Conceição Gomes, do Observatório Permanente da Justiça Portuguesa, é uma das que pensa assim. "Os episódios lamentáveis com o Citius mostram como faltou preparação a esta reforma. O caos que se gerou trouxe tudo menos a desejada eficiência", observa, recordando a forma como foram concentrados serviços em tribunais "que não tinham condições para receber" tamanho volume de processos, juízes e funcionários. Muitos deles vieram dos 20 tribunais encerrados este Verão e dos 27 que se mantiveram abertos, mas com competências reduzidas ao máximo — transformados nas chamadas secções de proximidade.
Em alguns distritos, que no jargão judiciário desta reforma dão pelo nome de comarcas, vive-se um paradoxo difícil de explicar: fecharam-se edifícios construídos de raiz para serem tribunais, com 15 anos de uso ou pouco mais do que isso, para se transferirem armas e bagagens para as capitais de distrito, para imóveis que em vários casos tinham piores condições. Uns sofreram obras de adaptação, outros nem por isso, para desespero dos magistrados que ficaram à frente das novas comarcas.

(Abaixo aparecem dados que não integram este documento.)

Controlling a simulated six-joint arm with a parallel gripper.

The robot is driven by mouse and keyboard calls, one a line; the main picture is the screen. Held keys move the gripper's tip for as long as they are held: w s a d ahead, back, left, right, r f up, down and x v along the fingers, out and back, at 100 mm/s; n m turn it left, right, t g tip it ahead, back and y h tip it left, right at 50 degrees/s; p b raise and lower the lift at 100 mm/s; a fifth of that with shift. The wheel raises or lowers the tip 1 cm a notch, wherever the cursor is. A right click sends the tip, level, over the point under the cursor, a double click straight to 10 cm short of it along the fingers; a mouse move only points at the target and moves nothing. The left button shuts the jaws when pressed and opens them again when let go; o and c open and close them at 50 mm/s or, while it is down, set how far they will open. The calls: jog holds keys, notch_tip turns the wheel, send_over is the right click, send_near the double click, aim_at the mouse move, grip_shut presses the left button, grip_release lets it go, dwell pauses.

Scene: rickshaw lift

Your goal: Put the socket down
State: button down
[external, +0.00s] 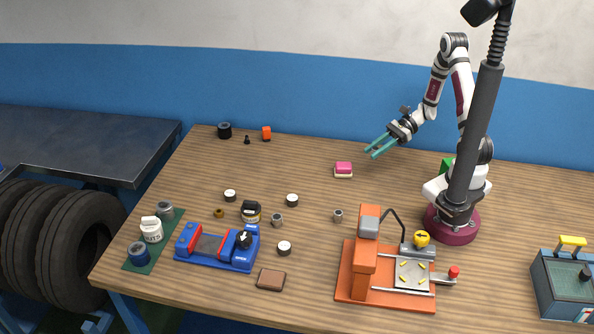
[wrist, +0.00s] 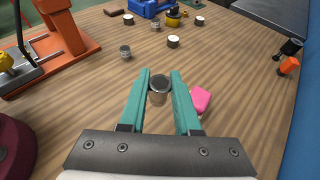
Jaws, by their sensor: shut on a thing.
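My gripper (wrist: 160,80) has two teal fingers and is shut on a grey metal socket (wrist: 158,90), which sits between the fingertips in the wrist view. In the external view my gripper (external: 377,148) is in the air above the back right part of the wooden table (external: 310,185), pointing left and down. The held socket cannot be made out clearly there. Two similar small grey sockets stand on the table, one near the middle (external: 338,216) and one farther left (external: 277,220).
A pink and cream block (external: 343,170) lies near the gripper. An orange machine (external: 366,260) stands at the front, with a blue vise-like fixture (external: 217,247) to its left. A green mat (external: 135,262) holds several containers. Several dark, white-topped pieces are scattered mid-table. The back middle is clear.

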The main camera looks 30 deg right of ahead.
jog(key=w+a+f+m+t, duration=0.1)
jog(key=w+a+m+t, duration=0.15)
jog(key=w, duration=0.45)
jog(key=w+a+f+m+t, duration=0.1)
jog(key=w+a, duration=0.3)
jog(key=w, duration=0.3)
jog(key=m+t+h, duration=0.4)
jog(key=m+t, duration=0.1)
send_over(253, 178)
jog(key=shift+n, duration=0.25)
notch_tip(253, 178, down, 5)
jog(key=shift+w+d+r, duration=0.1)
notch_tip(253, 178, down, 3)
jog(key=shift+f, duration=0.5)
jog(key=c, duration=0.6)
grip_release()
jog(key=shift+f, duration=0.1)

"Ó doutora, não tínhamos dinheiro"
"A opção não foi pela qualidade dos edifícios, mas pelo volume processual", assinala a juíza que dirige a comarca de Viseu, Maria José Monteiro Guerra. Por outras palavras: fecharam-se os tribunais que tinham pouca procura por parte dos cidadãos.
Mesmo não se mostrando adepta de ter um tribunal em cada esquina, Conceição Gomes diz que há situações que vai ser necessário corrigir, sobretudo no interior, como em Trás-os-Montes. Logo a 1 de Setembro a ministra Paula Teixeira da Cruz assegurou que não havia nenhum tribunal que tivesse ficado a uma distância superior a 59 quilómetros do tribunal de origem. Mas há quem tenha feito as contas, como João Nuno Sequeira, da delegação de Castro Verde da Ordem dos Advogados, e chegado a resultados bem diferentes.

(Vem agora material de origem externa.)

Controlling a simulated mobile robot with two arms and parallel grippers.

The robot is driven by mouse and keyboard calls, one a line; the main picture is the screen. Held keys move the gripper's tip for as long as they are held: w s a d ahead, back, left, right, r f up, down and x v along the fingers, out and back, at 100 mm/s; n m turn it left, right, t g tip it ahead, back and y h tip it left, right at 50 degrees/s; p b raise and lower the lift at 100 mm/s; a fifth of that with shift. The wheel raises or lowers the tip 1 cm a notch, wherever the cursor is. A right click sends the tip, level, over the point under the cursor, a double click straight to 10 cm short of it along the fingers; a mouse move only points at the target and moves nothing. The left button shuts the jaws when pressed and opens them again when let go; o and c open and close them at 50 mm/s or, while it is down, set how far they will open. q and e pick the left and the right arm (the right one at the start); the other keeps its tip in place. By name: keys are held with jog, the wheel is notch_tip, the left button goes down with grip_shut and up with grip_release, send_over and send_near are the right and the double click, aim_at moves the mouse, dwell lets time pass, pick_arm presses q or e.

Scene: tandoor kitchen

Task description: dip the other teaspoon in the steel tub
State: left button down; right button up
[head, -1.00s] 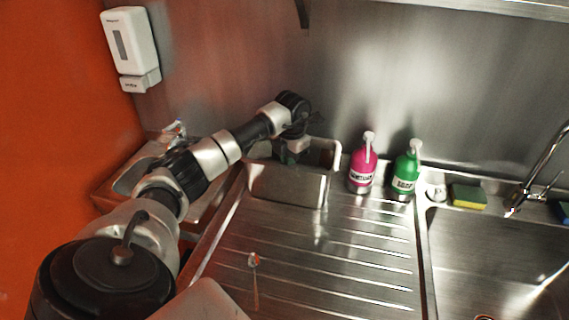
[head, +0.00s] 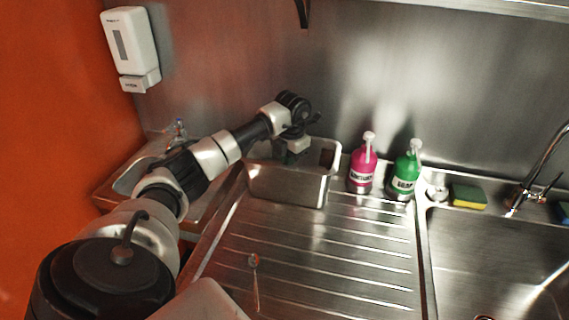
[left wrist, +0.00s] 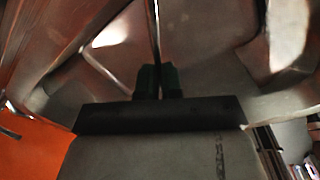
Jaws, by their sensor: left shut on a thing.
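The steel tub (head: 290,187) stands at the back left of the ribbed drainboard. My left gripper (head: 291,157) points down over the tub's opening, with its tips at or below rim level. In the left wrist view the two dark fingers (left wrist: 157,82) are shut on a thin metal handle, which looks like a teaspoon (left wrist: 156,35). Its bowl end is hidden, and I cannot tell how deep it reaches. Another teaspoon (head: 256,284) with a reddish mark on its bowl lies on the drainboard in front. My right gripper is not in view.
A pink bottle (head: 362,168) and a green bottle (head: 405,173) stand just right of the tub. A sponge (head: 468,196) and tap (head: 540,165) are by the sink at right. A steel wall is behind. The middle of the drainboard (head: 340,250) is clear.

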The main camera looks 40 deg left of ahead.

Dos vários exemplos que dá de distâncias que excedem a garantia ministerial salienta os 125 quilómetros que terá de percorrer quem quiser tratar de assuntos relacionados com família e menores e morar em Barrancos. É que o respectivo tribunal foi provisoriamente sediado em Ferreira do Alentejo. Mas mesmo quando for transferido para Beja a distância a partir de Barrancos continuará a ser muito superior aos tais 59 quilómetros.
A coordenadora executiva do Observatório da Justiça confirma o que os responsáveis por várias comarcas já constataram: é nas questões relacionadas com divórcios, regulação do poder paternal e pensões de alimentos que o problema do afastamento da justiça se tem revelado mais premente. "É o tipo de litígio que não pode ser concentrado [nas capitais de distrito, por exemplo], por obrigar a muitas idas a tribunal", explica Conceição Gomes.
Na comarca de Viseu, a região de Lamego foi a mais afectada pelo fecho de tribunais. É aqui que a juíza encarregue das questões de família e menores já ouviu da boca de pais e mães as razões para terem faltado a diligências previamente marcadas pelo tribunal: "Ó doutora, não tínhamos dinheiro nem tínhamos transporte."
"É um problema social", reconhece a presidente da comarca, que vai pedir ajuda aos municípios da região para resolver o problema.
Faltam funcionários judiciais
Para o presidente da Associação Sindical de Juízes Portugueses, Mouraz Lopes, a lei da reorganização judiciária publicada em Diário da República "colidiu com a realidade". Tão simples quanto isso. "Faltou-lhe dimensão prática", observa o magistrado, chamando a atenção para tudo o que foi feito "de improviso", para colmatar falhas criadas pelo mapa judiciário. Uma opinião partilhada por Conceição Gomes, que chama a atenção para os meios que uma reforma desta envergadura exige.